■ **DIRECTIONS FOR THIS TASK**
Here are records with pictures in them. Copy all of them exactly and leave the pictures out.

■ **RECORDS**
######

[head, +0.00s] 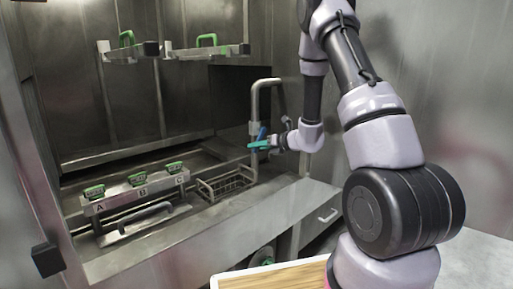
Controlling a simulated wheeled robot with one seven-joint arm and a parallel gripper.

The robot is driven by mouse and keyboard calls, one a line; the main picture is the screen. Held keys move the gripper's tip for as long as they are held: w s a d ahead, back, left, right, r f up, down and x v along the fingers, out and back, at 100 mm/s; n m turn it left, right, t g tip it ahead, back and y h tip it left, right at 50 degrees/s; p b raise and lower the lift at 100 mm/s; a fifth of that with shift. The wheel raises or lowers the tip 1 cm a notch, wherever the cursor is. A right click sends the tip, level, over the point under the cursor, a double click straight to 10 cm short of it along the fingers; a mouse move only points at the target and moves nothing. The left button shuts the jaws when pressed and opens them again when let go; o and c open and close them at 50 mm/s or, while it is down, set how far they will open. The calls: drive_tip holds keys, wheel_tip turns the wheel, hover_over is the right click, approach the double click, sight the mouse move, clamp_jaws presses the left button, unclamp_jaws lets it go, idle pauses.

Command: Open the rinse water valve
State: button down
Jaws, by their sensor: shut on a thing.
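A grey vertical pipe (254,108) with a bent top stands at the right side of the washer. A small blue lever (262,132), which looks like the rinse water valve handle, sits on this pipe and slants upward. My gripper (264,142) reaches in from the right at the pipe, with its teal fingers level and pointing left. It appears shut on the blue lever. The fingers and pipe hide part of the lever, and the exact contact is too small to make out.
A wire basket (226,184) lies below the pipe. A panel (135,196) with green-topped controls marked A, B and C stands left, with a bar handle (147,217) in front. Two racks with green handles hang above. A wooden board (270,277) lies near me.

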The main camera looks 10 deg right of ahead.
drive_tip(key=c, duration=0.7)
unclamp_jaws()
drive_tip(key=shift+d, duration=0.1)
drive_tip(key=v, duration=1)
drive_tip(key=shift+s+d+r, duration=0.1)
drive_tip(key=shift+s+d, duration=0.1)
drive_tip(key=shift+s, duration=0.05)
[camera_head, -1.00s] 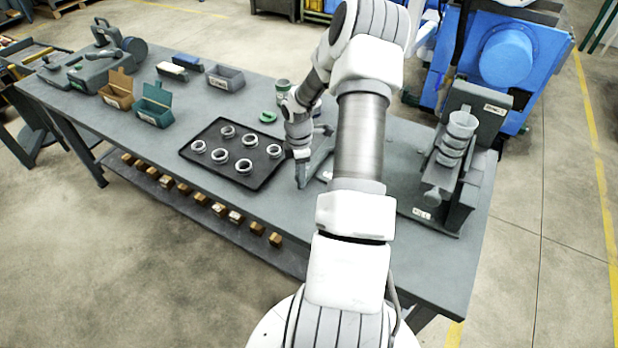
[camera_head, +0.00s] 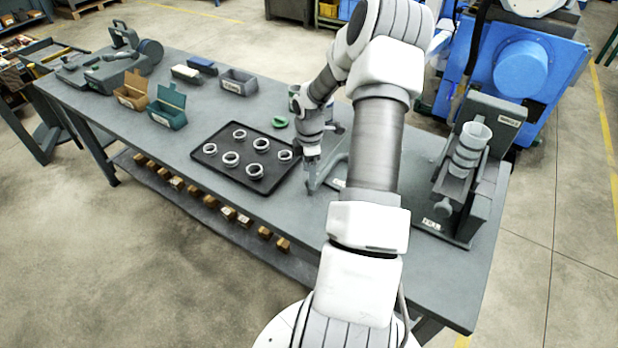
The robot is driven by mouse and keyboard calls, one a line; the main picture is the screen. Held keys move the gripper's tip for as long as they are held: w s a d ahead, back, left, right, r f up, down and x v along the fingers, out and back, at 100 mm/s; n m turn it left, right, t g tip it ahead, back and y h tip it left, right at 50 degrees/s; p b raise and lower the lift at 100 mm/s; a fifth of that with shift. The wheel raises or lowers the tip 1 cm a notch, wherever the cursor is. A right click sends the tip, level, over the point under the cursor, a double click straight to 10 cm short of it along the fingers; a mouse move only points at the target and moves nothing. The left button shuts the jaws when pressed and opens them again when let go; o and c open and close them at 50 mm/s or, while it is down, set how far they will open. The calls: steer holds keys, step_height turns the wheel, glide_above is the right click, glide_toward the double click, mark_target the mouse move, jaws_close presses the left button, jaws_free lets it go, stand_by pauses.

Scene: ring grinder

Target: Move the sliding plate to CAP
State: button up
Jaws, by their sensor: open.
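My gripper (camera_head: 311,182) points down low over the front part of the grey bench, just right of the black tray. Its fingers are small in view, and I see nothing held between them. A grey angled piece (camera_head: 330,163) stands just right of the gripper, largely hidden behind my arm; I cannot tell whether they touch. A grey stand (camera_head: 485,165) with a stack of pale rings (camera_head: 470,150) is at the bench's right end. I cannot pick out the sliding plate for certain, and no CAP marking is readable.
The black tray (camera_head: 207,150) holds several rings. A green ring-like item (camera_head: 280,122) lies behind it. An orange box (camera_head: 132,92), a teal box (camera_head: 168,107) and a grey bin (camera_head: 238,84) stand farther left. The bench (camera_head: 130,125) is clear along its front left.

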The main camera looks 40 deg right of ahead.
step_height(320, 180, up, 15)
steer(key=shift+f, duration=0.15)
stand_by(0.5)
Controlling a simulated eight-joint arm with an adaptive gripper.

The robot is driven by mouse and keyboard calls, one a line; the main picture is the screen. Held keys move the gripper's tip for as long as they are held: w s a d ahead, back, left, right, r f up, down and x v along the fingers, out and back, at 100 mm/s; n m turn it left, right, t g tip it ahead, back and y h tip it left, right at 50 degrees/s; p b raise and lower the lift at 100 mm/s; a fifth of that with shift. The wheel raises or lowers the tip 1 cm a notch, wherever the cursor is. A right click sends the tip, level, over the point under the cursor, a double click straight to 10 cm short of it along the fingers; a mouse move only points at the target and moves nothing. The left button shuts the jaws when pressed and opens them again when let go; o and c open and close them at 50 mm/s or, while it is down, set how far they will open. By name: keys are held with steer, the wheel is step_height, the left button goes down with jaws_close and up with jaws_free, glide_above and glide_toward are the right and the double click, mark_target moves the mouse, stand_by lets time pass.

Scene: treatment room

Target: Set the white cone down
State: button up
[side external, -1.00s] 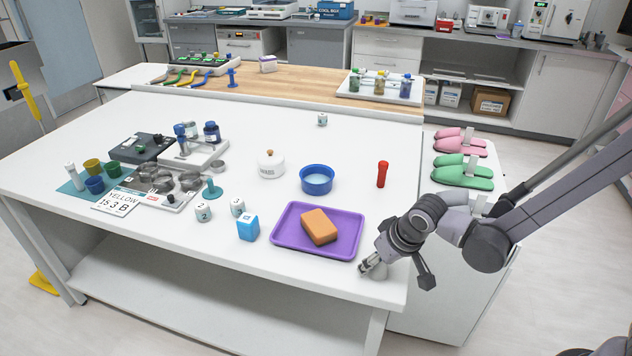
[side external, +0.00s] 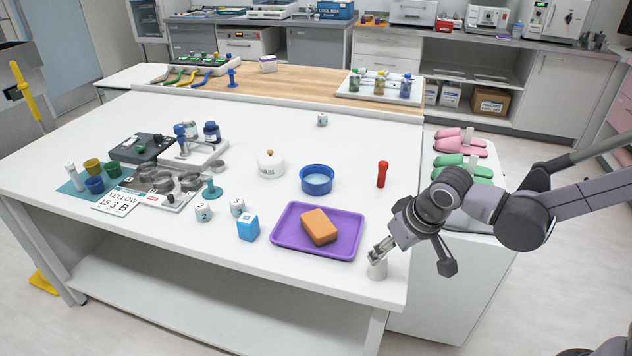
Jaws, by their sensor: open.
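The white cone (side external: 377,270) stands upright on the white table (side external: 300,281) near its front right corner, just right of the purple tray. My gripper (side external: 378,252) is open, with its fingertips close by the top of the cone. From this view I cannot tell whether the fingers still touch the cone. The cone's lower part is in plain sight and appears to rest on the table top.
The purple tray (side external: 284,238) with an orange sponge (side external: 319,227) lies left of the cone. The table edge is close in front of the cone.

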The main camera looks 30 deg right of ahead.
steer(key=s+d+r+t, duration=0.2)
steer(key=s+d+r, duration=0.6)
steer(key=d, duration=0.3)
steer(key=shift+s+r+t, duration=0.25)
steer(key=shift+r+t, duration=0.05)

######

■ **THE RESPONSE**
[head, +0.00s] 
Controlling a simulated wheeled robot with one seven-joint arm and a parallel gripper.

The robot is driven by mouse and keyboard calls, one a line; the main picture is the screen. Held keys move the gripper's tip for as long as they are held: w s a d ahead, back, left, right, r f up, down and x v along the fingers, out and back, at 100 mm/s; n m turn it left, right, t g tip it ahead, back and y h tip it left, right at 50 degrees/s; p b raise and lower the lift at 100 mm/s; a fifth of that with shift. The wheel raises or lowers the tip 1 cm a notch, wherever the cursor is. A right click sends the tip, level, over the point under the cursor, a double click straight to 10 cm short of it along the fingers; a mouse move only points at the target and moves nothing. The left button shuts the jaws when pressed and opens them again when let go; o and c open and close them at 50 mm/s or, while it is down, set how far they will open. The calls: drive_tip holds keys, wheel_tip turns the wheel, hover_over is the right click, approach the double click, sight the mouse move, clamp_jaws presses the left button, unclamp_jaws lets it go, idle pauses.

Command: Open the rinse water valve
State: button down
Jaws, by their sensor: shut on a thing.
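A grey vertical pipe (254,108) with a bent top stands at the right side of the washer. A small blue lever (262,132), which looks like the rinse water valve handle, sits on this pipe and slants upward. My gripper (264,142) reaches in from the right at the pipe, with its teal fingers level and pointing left. It appears shut on the blue lever. The fingers and pipe hide part of the lever, and the exact contact is too small to make out.
A wire basket (226,184) lies below the pipe. A panel (135,196) with green-topped controls marked A, B and C stands left, with a bar handle (147,217) in front. Two racks with green handles hang above. A wooden board (270,277) lies near me.

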The main camera looks 10 deg right of ahead.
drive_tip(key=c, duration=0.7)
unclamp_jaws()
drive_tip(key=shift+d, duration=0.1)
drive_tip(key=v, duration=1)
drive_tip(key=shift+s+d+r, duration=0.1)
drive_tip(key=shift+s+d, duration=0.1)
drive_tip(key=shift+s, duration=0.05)
[camera_head, -1.00s] 
[camera_head, +0.00s] 
The robot is driven by mouse and keyboard calls, one a line; the main picture is the screen. Held keys move the gripper's tip for as long as they are held: w s a d ahead, back, left, right, r f up, down and x v along the fingers, out and back, at 100 mm/s; n m turn it left, right, t g tip it ahead, back and y h tip it left, right at 50 degrees/s; p b raise and lower the lift at 100 mm/s; a fifth of that with shift. The wheel raises or lowers the tip 1 cm a notch, wherever the cursor is. A right click sends the tip, level, over the point under the cursor, a double click straight to 10 cm short of it along the fingers; a mouse move only points at the target and moves nothing. The left button shuts the jaws when pressed and opens them again when let go; o and c open and close them at 50 mm/s or, while it is down, set how far they will open. The calls: steer holds keys, step_height turns the wheel, glide_above is the right click, glide_toward the double click, mark_target the mouse move, jaws_close presses the left button, jaws_free lets it go, stand_by pauses.

Scene: ring grinder

Target: Move the sliding plate to CAP
State: button up
Jaws, by their sensor: open.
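My gripper (camera_head: 311,182) points down low over the front part of the grey bench, just right of the black tray. Its fingers are small in view, and I see nothing held between them. A grey angled piece (camera_head: 330,163) stands just right of the gripper, largely hidden behind my arm; I cannot tell whether they touch. A grey stand (camera_head: 485,165) with a stack of pale rings (camera_head: 470,150) is at the bench's right end. I cannot pick out the sliding plate for certain, and no CAP marking is readable.
The black tray (camera_head: 207,150) holds several rings. A green ring-like item (camera_head: 280,122) lies behind it. An orange box (camera_head: 132,92), a teal box (camera_head: 168,107) and a grey bin (camera_head: 238,84) stand farther left. The bench (camera_head: 130,125) is clear along its front left.

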The main camera looks 40 deg right of ahead.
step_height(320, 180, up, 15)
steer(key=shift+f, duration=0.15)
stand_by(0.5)
Controlling a simulated eight-joint arm with an adaptive gripper.

The robot is driven by mouse and keyboard calls, one a line; the main picture is the screen. Held keys move the gripper's tip for as long as they are held: w s a d ahead, back, left, right, r f up, down and x v along the fingers, out and back, at 100 mm/s; n m turn it left, right, t g tip it ahead, back and y h tip it left, right at 50 degrees/s; p b raise and lower the lift at 100 mm/s; a fifth of that with shift. The wheel raises or lowers the tip 1 cm a notch, wherever the cursor is. A right click sends the tip, level, over the point under the cursor, a double click straight to 10 cm short of it along the fingers; a mouse move only points at the target and moves nothing. The left button shuts the jaws when pressed and opens them again when let go; o and c open and close them at 50 mm/s or, while it is down, set how far they will open. By name: keys are held with steer, the wheel is step_height, the left button goes down with jaws_close and up with jaws_free, glide_above and glide_toward are the right and the double click, mark_target moves the mouse, stand_by lets time pass.

Scene: treatment room

Target: Set the white cone down
State: button up
[side external, -1.00s] 
[side external, +0.00s] 
Jaws, by their sensor: open.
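The white cone (side external: 377,270) stands upright on the white table (side external: 300,281) near its front right corner, just right of the purple tray. My gripper (side external: 378,252) is open, with its fingertips close by the top of the cone. From this view I cannot tell whether the fingers still touch the cone. The cone's lower part is in plain sight and appears to rest on the table top.
The purple tray (side external: 284,238) with an orange sponge (side external: 319,227) lies left of the cone. The table edge is close in front of the cone.

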The main camera looks 30 deg right of ahead.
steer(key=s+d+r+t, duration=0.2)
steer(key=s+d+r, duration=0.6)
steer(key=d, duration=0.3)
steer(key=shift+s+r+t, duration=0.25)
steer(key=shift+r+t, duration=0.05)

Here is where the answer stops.